Geachte heer Tonnaer,
Hierbij de op schrift gezette vragen die ik gisteravond heb gesteld.
Het betreft hier vragen over de (hoge) zaalhuurtarieven voor amateurgezelschappen, die gebruik maken van de Schouwburg/Congrescentrum ”Het Park”.
Is het de wethouder bekend, dat amateurgezelschappen door de hoge zaalhuurprijzen hun
exploitatie niet rond kunnen krijgen en hierdoor ernstig worden belemmerd in hun
uitvoeringsmogelijkheden?
Welke mogelijkheden bestaan er voor deze gezelschappen om voor een aanvullende
subsidie in aanmerking te komen?
Zijn de gezelschappen hier tijdig van op de hoogte gesteld?
Is het juist, dat het College heeft besloten de Schouwburg te korten op haar subsidie om
op deze wijze de eventuele nadelige exploitatie van de amateurgezelschappen te kunnen
bekostigen?
Zo ja, waarom is de Raad hierover niet geïnformeerd?

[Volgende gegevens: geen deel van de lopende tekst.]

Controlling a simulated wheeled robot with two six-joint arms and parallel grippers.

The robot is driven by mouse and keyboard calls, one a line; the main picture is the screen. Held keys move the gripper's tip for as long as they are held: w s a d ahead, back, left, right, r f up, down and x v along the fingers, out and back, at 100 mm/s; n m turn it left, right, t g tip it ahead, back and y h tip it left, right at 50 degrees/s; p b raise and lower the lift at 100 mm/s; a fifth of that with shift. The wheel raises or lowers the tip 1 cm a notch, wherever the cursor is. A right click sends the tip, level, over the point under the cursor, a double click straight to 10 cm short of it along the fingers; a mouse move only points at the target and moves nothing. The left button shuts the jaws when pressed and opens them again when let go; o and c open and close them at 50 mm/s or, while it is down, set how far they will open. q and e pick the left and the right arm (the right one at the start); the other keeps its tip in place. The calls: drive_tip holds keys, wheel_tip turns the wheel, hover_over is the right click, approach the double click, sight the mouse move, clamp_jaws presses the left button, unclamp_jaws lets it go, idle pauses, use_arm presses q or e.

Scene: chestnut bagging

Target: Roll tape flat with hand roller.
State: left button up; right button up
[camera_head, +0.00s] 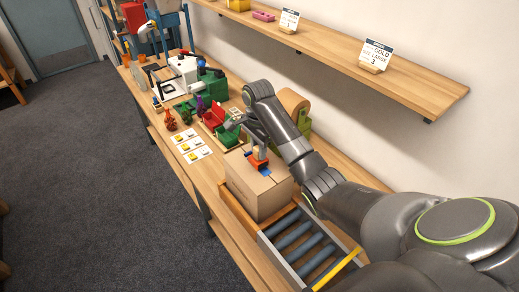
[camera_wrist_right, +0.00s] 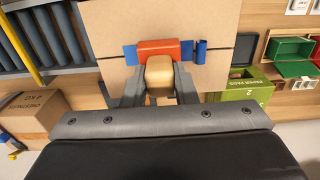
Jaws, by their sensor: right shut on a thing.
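A closed cardboard box (camera_head: 257,193) stands at the head of the roller conveyor; its top also shows in the right wrist view (camera_wrist_right: 105,30). My right gripper (camera_head: 257,143) is above the box top, shut on the wooden handle of the hand roller (camera_wrist_right: 158,75). The roller's orange-red head (camera_wrist_right: 165,48) is at the box top, near the seam; whether it presses on it is unclear. Blue tape (camera_wrist_right: 201,50) shows on both sides of the head, flat at left and seemingly curled at right. Its part under the head is hidden. My left gripper is not in view.
The roller conveyor (camera_head: 291,228) with a yellow bar (camera_head: 338,270) lies in front of the box. Green and red bins (camera_head: 212,116), picture cards (camera_head: 191,145) and a white machine (camera_head: 184,67) fill the bench beyond. A wall shelf (camera_head: 420,88) runs above at right.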

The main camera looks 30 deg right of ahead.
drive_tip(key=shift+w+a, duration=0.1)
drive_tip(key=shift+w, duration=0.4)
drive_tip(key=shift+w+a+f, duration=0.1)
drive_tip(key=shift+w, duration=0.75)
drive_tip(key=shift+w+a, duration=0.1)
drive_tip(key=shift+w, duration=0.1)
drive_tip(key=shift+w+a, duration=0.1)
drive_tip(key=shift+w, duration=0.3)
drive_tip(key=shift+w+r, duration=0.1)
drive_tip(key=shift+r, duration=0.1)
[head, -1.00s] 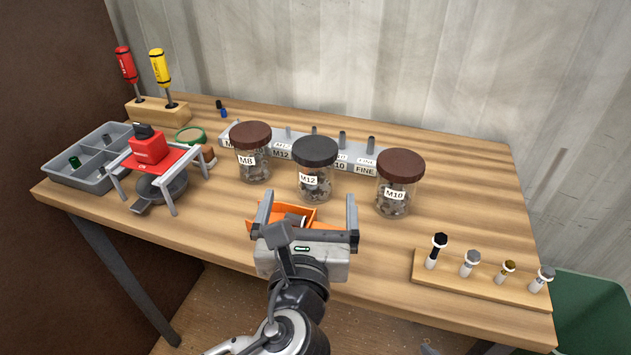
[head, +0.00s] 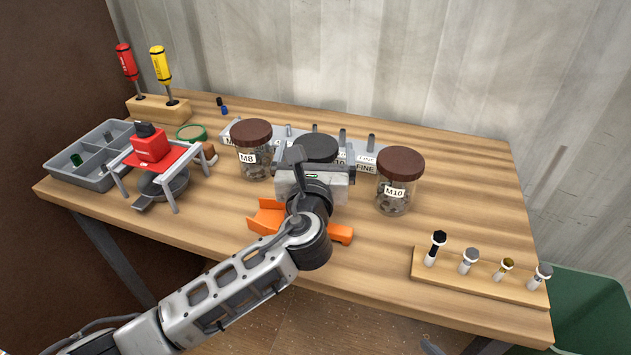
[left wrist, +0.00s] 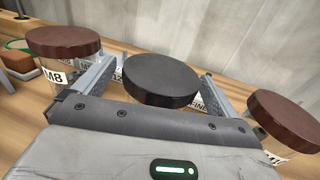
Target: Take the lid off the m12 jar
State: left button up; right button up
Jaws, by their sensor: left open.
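The M12 jar's dark grey lid (head: 316,149) shows behind my left gripper in the head view. The jar's body is hidden there by the gripper. In the left wrist view the lid (left wrist: 161,80) sits between the two open fingers of my left gripper (left wrist: 155,80), one finger on each side. I cannot tell whether a finger touches it. The left gripper also shows in the head view (head: 315,165). My right gripper is not in view.
The M8 jar (head: 252,160) stands close on the left and the M10 jar (head: 396,190) on the right, both with brown lids. A labelled grey rack (head: 365,158) is behind. An orange scoop-like tray (head: 266,217) lies in front. A bolt board (head: 480,279) is front right.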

Kunst en Cultuur vinden we in iedere gemeentelijke portefeuille terug. Hiermee wordt aangetoond, dat Kunst en Cultuur gezien moet worden als een integrale aangelegenheid. Financiële spreiding over verschillende portefeuilles is dan ook een volstrekt normale en legale zaak.
Bent u bereid te onderzoeken welke mogelijkheden bestaan, het bedrag wat in mindering
is gebracht aan de Schouwburg/Congrescentrum ”Het Park”, te verrekenen in de reguliere
Gemeentelijke begroting Kunst en Cultuur en tegelijkertijd het gekorte bedrag terug te
laten vloeien in het aan het ”Het Park” subsidiebedrag?
Alhoewel dit geen officiële artikel 37-vragen zijn, verzoek ik u vriendelijk deze vragen schriftelijk te willen beantwoorden.